Typically, when you hear the word "biker" two counterposed images spring to mind: the Whale, with his pristine, $30k hog and matching apparel and the Rat whose white skin and brown hair have averaged out to a dirty orange from sun exposure. The Whale aspires to be the Rat—he has seen the Rat depicted in hundreds of movies, TV shows, and advertisements. The Rat is somewhere between hardcore and feral, stringy and muscular. He lives in a shack in the desert and thunders through the sand from roadhouse to whorehouse. Breakfast is for pussies, lunch is a whiskey bottle with a broken neck, and dinner comes off a mirror. The Rat chews burned rubber instead of tobacco and spits corrosive fluid on police cruisers. He kills the weak with a scowl and the strong with a rusty chain. When Smoky takes a shot at him, he bleeds 20W-50. The Rat made "biker" a scary word but, today, he is nearly extinct.
When you see a chrome-coated cruiser thundering down the highway, chances are you're seeing a Whale. They are ubiquitous, parked in service stations, wheezing on and off their manicured rides at diners recommended by so-called "biker" magazines—as if bikers had magazines. As if bikers ate at diners touting A+ ratings from local health departments. Whales put their bikes on trailers and tote them around the country from rally to rally, the motorized equivalent of dog shows. Whales do not camp, ride during the winter, or carry adequate tools. They do, however, have families, lots of stuff, and 401ks. These attributes, coupled with their Harley brand pacemakers, render them unthreatening. Whales are too vested in life to risk misanthropic behavior. They are friendly, responsible geezers who like squeezing into costumes and taking in a bit of fresh air. They'll wave to you.
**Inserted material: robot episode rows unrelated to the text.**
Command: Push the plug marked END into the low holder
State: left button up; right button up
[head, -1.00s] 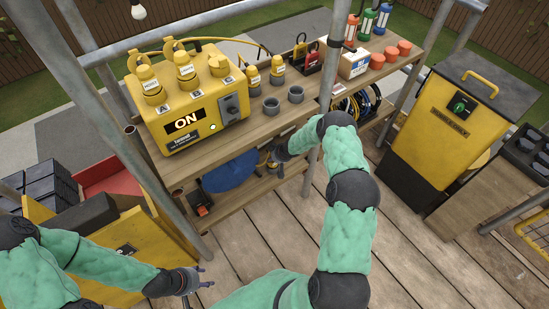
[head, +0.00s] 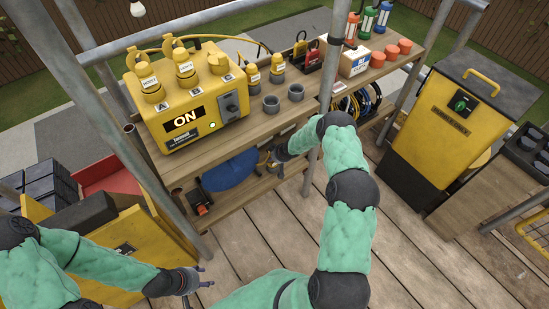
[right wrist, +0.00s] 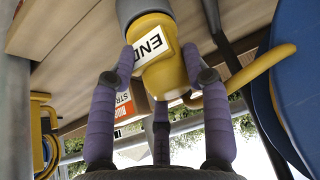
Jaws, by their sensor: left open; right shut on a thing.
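The yellow plug marked END (right wrist: 160,58) fills the upper middle of the right wrist view, its white label facing the camera. My right gripper (right wrist: 160,66) is shut on it, with purple fingers on both sides. The plug's upper end meets a grey round holder (right wrist: 140,10); how deep it sits cannot be told. In the head view my right gripper (head: 270,160) is below the bench top, at the lower shelf, and the plug is mostly hidden. My left gripper (head: 192,284) is open and empty at the lower left, away from the bench.
A yellow power box (head: 190,110) reading ON and two empty grey holders (head: 283,99) stand on the bench top. A scaffold pole (head: 323,100) rises close to my right arm. A blue round thing (head: 231,169) lies left of that gripper. Deck boards (head: 250,240) are clear.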

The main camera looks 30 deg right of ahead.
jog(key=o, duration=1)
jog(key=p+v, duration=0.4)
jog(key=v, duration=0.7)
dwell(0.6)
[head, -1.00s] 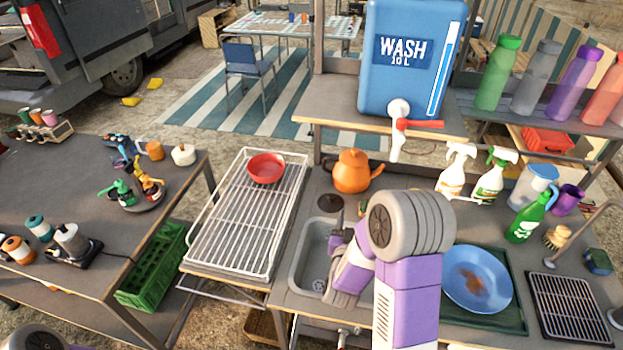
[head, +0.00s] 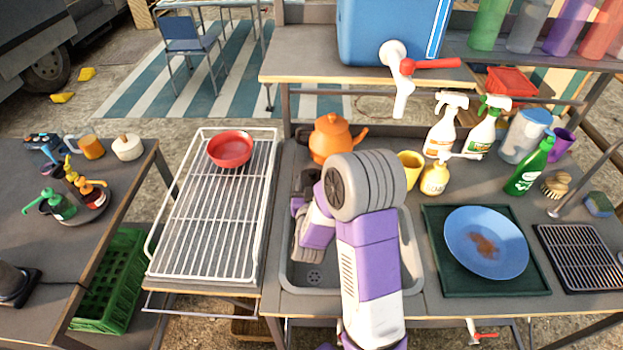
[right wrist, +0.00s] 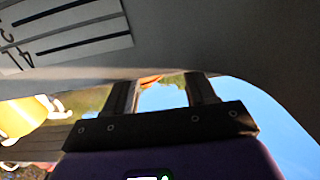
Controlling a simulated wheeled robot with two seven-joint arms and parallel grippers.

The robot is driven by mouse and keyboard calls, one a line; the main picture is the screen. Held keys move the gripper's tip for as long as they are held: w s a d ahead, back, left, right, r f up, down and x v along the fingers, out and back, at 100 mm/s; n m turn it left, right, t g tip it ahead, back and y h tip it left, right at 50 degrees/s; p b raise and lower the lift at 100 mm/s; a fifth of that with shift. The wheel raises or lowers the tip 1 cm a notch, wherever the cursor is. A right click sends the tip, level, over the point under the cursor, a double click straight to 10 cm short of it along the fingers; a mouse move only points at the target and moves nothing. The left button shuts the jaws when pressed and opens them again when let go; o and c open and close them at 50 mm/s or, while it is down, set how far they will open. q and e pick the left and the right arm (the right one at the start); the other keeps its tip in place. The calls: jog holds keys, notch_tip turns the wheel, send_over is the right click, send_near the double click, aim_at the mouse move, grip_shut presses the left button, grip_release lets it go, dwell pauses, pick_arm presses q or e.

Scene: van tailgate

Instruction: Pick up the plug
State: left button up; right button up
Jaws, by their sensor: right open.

You can travel thousands of miles without meeting a genuine Rat and, if you do, he won't wave to you. He won't even see you, partly because you don't matter and partly because he wears inadequate eye protection and his vision is blurred by road-crud. But, sometimes, if you are lucky, you will meet a him at a gas station in the middle of rural New Mexico and he will deign to acknowledge you.
"Tucson? Huh." The Rat sneers that he is just setting off for Los Angeles. "Now that's a real ride." 10:00 has come and gone and the city of angels is nearly 800 miles to the west. The Rat spits on the concrete and finishes fueling his bike. Salt crystals cover his once-red bandanna. His Harley doesn't have bags on it. It doesn't have fairings. Or a windshield. It would be appallingly uncomfortable for one hundred miles, let alone eight times that. "Gotta get there for a funeral tomorrow afternoon," he says nonchalantly. His silver aviators can't conceal his self-satisfaction. There is a 50% chance he caused the funeral and another 50% chance that it will be his own after hitting a deer tonight. "They sure are going to be surprised to see me roll up at that country club." Without another word, he starts his weathered bike and interrupts conversations for everyone in a three-mile radius. Then he roars onto I-25 southbound.
If he speeds, doesn't stop, doesn't encounter traffic, he will arrive in LA around midnight. However much he brags about being hardened, his ride will be long, lonely, and uncomfortable. Beneath all of the assholic swaggering, one senses that the rest of his life is the same way. The Whale envies his image but, in the Rat's poor, rural existence, there is no glamor.